▶ [REQUIREMENT]: Show each line that has the string "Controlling" in it.

>>>

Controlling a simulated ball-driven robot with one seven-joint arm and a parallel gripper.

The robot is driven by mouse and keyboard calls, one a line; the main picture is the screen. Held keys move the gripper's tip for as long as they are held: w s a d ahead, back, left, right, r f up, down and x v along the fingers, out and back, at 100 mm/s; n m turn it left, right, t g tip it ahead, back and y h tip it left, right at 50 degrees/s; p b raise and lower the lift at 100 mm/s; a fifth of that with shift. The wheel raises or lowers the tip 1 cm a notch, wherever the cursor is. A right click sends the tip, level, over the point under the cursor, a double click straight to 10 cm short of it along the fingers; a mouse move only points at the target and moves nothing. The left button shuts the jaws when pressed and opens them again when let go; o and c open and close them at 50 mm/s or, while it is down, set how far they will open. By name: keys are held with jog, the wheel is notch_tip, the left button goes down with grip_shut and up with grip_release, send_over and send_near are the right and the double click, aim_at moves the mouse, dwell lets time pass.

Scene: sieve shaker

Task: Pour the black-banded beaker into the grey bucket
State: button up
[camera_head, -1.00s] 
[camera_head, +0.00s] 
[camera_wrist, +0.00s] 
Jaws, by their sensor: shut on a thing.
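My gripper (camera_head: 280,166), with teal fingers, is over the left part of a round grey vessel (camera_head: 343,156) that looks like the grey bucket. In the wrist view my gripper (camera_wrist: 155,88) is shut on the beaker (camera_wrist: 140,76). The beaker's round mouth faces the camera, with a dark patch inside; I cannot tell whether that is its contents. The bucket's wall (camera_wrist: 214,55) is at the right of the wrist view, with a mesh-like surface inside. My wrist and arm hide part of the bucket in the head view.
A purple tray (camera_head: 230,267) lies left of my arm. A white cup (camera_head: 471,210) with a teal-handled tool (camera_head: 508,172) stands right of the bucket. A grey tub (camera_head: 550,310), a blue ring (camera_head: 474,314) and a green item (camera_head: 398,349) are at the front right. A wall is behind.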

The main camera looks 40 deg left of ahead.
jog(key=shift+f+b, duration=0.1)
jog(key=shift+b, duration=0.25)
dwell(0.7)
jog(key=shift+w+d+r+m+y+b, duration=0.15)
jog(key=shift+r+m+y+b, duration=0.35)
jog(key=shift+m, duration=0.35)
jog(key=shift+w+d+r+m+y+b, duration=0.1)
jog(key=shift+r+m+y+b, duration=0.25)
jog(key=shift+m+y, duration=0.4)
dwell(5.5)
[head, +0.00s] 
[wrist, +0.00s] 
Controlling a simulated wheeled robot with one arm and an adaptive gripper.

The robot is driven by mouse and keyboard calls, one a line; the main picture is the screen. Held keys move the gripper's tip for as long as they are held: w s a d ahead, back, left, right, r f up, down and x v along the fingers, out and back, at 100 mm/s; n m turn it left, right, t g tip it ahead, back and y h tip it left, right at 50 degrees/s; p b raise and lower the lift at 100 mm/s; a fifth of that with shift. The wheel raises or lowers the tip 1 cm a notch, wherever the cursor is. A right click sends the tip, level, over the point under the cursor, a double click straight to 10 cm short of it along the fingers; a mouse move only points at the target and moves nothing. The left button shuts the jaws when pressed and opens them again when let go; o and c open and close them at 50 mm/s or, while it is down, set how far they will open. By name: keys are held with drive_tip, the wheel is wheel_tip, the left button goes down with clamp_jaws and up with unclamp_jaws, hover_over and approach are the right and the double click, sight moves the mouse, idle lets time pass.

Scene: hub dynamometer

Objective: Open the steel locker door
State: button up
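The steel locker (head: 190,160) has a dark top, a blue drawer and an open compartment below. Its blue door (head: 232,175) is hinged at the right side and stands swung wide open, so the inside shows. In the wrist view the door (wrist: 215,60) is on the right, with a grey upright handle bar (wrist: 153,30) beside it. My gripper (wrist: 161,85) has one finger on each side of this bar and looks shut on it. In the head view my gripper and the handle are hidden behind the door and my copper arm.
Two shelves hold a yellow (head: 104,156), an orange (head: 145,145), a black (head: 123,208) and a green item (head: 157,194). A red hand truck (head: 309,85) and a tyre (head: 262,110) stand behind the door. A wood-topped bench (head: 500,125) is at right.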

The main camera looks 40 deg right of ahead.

<<<

▶ [EXERCISE RESPONSE]:
Controlling a simulated ball-driven robot with one seven-joint arm and a parallel gripper.
Controlling a simulated wheeled robot with one arm and an adaptive gripper.

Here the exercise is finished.